炼丹术——可变学习率训练
学习率对网络训练的效果影响很大,一般来看,越到后面,学习率要越小,手动可以调节,但可变学习率会更方便。还有一种更骚的操作是warm up学习,学习率早期先增大预热,再减小。
一、不变学习率
设定学习率为0.01,训练30个epoch,batch_size=128。发现15个epoch之后训练变缓,因此可以在次改变学习率。最终的训练集86.1%,测试集集83.3%
#############1. 数据准备
import torch
import torch.nn as nn
import torch.nn.functional as F
from torchvision import transforms,datasets
datapath = '/home/Dataset/cifar10_data'
train_transform=transforms.Compose([
transforms.RandomCrop(32, padding=4),
transforms.RandomHorizontalFlip(),
transforms.ToTensor(),
transforms.Normalize((0.4914, 0.4822, 0.4465), (0.2023, 0.1994, 0.2010)),
])
test_transform=transforms.Compose([
transforms.ToTensor(),
transforms.Normalize((0.4914, 0.4822, 0.4465), (0.2023, 0.1994, 0.2010))
])
train_data= datasets.CIFAR10(root=datapath,train = True,transform = train_transform)
test_data = datasets.CIFAR10(root=datapath,train = False,transform =test_transform)
###############2.模型准备
class VGG(nn.Module):
def __init__(self):
super(VGG, self).__init__()
self.conv1 = nn.Conv2d(3, 32, 3, 1, 1,bias=False)
self.conv2_1 = nn.Conv2d(32, 64, 3, 1, 1,bias=False)
self.conv2_2 = nn.Conv2d(64, 64, 3, 1, 1,bias=False)
self.conv3_1 = nn.Conv2d(64, 128, 3, 1, 1,bias=False)
self.conv3_2 = nn.Conv2d(128, 128, 3, 1, 1,bias=False)
self.conv3_3 = nn.Conv2d(128, 128, 3, 1, 1,bias=False)
self.fc1 = nn.Linear(2048, 128,bias=False)
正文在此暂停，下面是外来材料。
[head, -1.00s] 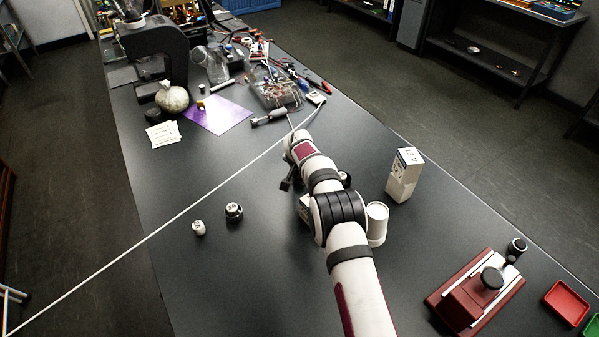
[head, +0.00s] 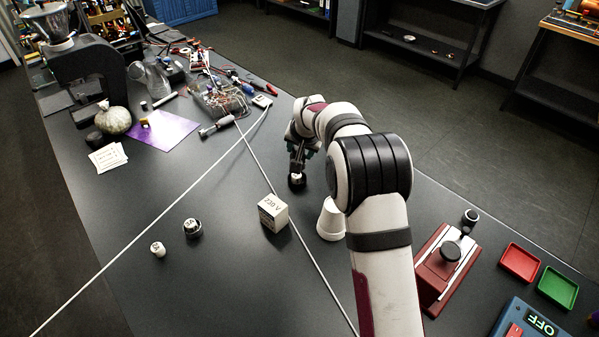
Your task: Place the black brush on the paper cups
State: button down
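White paper cups (head: 332,220) stand mouth-down, seemingly stacked, on the dark table, partly behind my arm in the head view. My gripper (head: 298,172) points down, beyond the cups and to their left. A small round black piece with a pale top (head: 296,182) is directly under my gripper's fingertips. I cannot tell whether the fingers hold it or only stand over it. No black brush is clearly recognisable; I cannot tell whether this piece is it.
A 730 V box (head: 273,213) stands left of the cups. A small white piece (head: 157,249) and a black one (head: 192,228) stand further left. A red device (head: 445,265) and red (head: 519,263) and green (head: 558,287) trays are at right. The left middle table is mostly clear.

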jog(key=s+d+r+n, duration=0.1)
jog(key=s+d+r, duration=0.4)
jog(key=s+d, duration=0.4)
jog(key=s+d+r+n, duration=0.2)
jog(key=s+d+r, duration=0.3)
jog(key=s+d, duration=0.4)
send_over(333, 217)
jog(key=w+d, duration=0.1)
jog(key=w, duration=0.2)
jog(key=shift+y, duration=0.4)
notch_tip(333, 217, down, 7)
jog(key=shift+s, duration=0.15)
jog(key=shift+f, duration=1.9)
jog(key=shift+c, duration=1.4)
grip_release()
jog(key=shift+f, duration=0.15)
self.fc2 = nn.Linear(128, 10,bias=False)
def forward(self, x):
out = F.relu(self.conv1(x))
out = F.max_pool2d(out, 2)
out = F.relu(self.conv2_1(out))
out = F.relu(self.conv2_2(out))
out = F.max_pool2d(out, 2)
out = F.relu(self.conv3_1(out))
out = F.relu(self.conv3_2(out))
out = F.relu(self.conv3_3(out))
out = F.max_pool2d(out, 2)
out = out.view(out.size(0), -1)
out = F.relu(self.fc1(out))
out = self.fc2(out)
return out
net = VGG()
device = 'cuda' if torch.cuda.is_available() else 'cpu'
net = net.to(device)
from torchsummary import summary
summary(net,(3,32,32))
##############3.参数设置
epochs = 30
lr = 0.01
optimizer = torch.optim.SGD(net.parameters(), lr=lr, momentum=0.9, weight_decay=5e-4)
batch_size = 128
train_loader = torch.utils.data.DataLoader(train_data,batch_size=batch_size,shuffle=True,drop_last=True)
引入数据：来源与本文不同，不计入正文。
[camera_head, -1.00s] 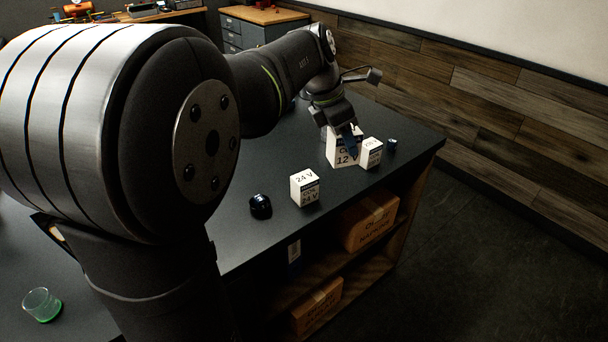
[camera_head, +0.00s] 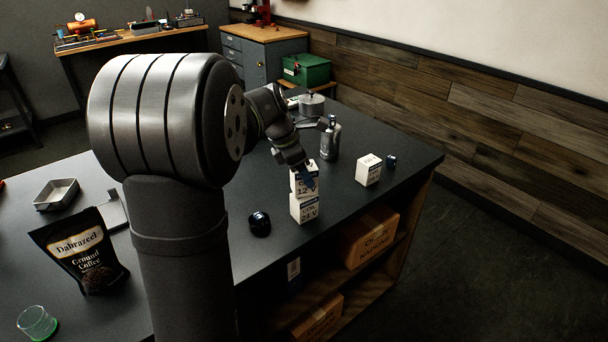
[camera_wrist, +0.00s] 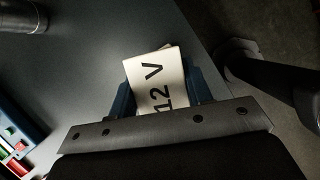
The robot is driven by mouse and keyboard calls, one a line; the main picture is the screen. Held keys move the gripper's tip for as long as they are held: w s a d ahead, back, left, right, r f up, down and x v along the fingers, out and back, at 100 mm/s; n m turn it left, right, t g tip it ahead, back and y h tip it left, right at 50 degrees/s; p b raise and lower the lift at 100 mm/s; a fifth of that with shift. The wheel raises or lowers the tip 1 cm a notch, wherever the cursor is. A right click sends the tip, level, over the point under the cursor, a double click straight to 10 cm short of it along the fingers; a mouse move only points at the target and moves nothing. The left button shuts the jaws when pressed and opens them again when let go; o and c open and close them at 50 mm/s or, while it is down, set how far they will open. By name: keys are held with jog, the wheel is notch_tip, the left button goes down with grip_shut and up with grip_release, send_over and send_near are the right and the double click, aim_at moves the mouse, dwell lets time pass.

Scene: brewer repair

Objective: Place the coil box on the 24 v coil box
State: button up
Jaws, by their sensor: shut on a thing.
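The white coil box marked 12 V (camera_head: 301,186) is between the fingers of my gripper (camera_head: 306,177). It is directly above the white 24 V coil box (camera_head: 304,209), which stands on the dark table, and looks stacked on it. Whether the two touch or a thin gap remains, I cannot tell.
A black round part (camera_head: 260,223) is left of the stack. A metal canister (camera_head: 331,140) stands behind. A coffee bag (camera_head: 82,250) and green-bottomed cup (camera_head: 37,323) are at the left.

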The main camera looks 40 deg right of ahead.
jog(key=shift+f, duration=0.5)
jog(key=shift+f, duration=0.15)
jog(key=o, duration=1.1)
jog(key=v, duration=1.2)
test_loader = torch.utils.data.DataLoader(test_data,batch_size=batch_size,shuffle=False,drop_last=False)
#################### 4.测试函数
def test():
net.eval()
test_loss = 0
correct = 0
total = 0
with torch.no_grad():
for batch_idx, (inputs, targets) in enumerate(test_loader):
inputs, targets = inputs.to(device), targets.to(device)
outputs = net(inputs)
loss = criterion(outputs, targets)
test_loss += loss.item()
_, predicted = outputs.max(1)
total += targets.size(0)
correct += predicted.eq(targets).sum().item()
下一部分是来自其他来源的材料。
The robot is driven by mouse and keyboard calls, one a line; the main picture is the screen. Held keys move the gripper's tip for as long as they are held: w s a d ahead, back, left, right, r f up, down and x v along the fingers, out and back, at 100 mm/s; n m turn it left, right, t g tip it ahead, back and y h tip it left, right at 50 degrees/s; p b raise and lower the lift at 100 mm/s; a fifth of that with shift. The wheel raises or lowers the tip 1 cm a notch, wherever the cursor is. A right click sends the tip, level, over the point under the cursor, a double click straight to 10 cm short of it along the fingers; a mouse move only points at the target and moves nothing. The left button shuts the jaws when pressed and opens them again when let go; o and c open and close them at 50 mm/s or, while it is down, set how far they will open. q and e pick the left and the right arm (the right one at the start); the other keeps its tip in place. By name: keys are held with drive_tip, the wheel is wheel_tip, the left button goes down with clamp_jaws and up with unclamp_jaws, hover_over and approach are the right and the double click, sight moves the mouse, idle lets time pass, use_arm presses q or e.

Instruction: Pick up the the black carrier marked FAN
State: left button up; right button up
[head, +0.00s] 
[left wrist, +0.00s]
#print('[Test] Loss: %.3f | Acc: %.3f%% (%d/%d) lr=%.4f' % (test_loss/(len(test_loader.dataset)/100), 100.*correct/total, correct, total,scheduler_warmup.get_lr()[0]))
print('[Test] Loss: %.3f | Acc: %.3f%% (%d/%d) lr=%.4f' % (test_loss/(len(test_loader.dataset)/100), 100.*correct/total, correct, total,lr))
####################5. 训练
net.train()
## Loss and optimizer
criterion = nn.CrossEntropyLoss()
best_acc =0
for epoch in range(epochs):
train_loss = 0
correct = 0
total = 0
print('epoch %d:'%(epoch),end="")
for batch_idx, (inputs, targets) in enumerate(train_loader):
inputs, targets = inputs.to(device), targets.to(device)
optimizer.zero_grad()
outputs = net(inputs)
loss = criterion(outputs, targets)
loss.backward()
optimizer.step()
train_loss += loss.item()
_, predicted = outputs.max(1)
total += targets.size(0)
correct += predicted.eq(targets).sum().item()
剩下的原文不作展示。